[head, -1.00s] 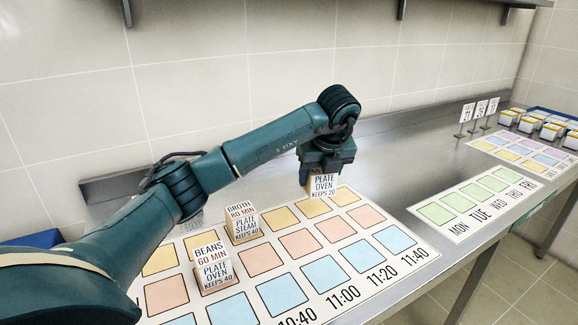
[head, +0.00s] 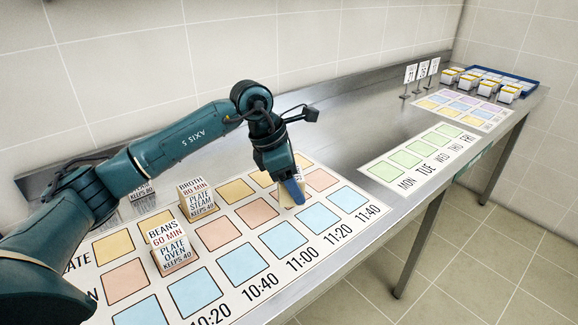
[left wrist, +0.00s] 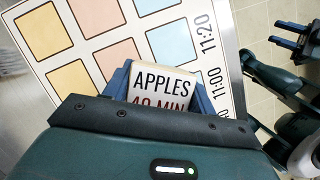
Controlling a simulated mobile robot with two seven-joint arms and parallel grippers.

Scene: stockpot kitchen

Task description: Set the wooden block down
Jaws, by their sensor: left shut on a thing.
= = = = =
## Exercise aim:
Your task is to transcribe the line containing "Scene: stockpot kitchen" and every line after it, through the last line of the data, exactly as written and with nothing more.

## In response:
Scene: stockpot kitchen

Task description: Set the wooden block down
Jaws, by their sensor: left shut on a thing.

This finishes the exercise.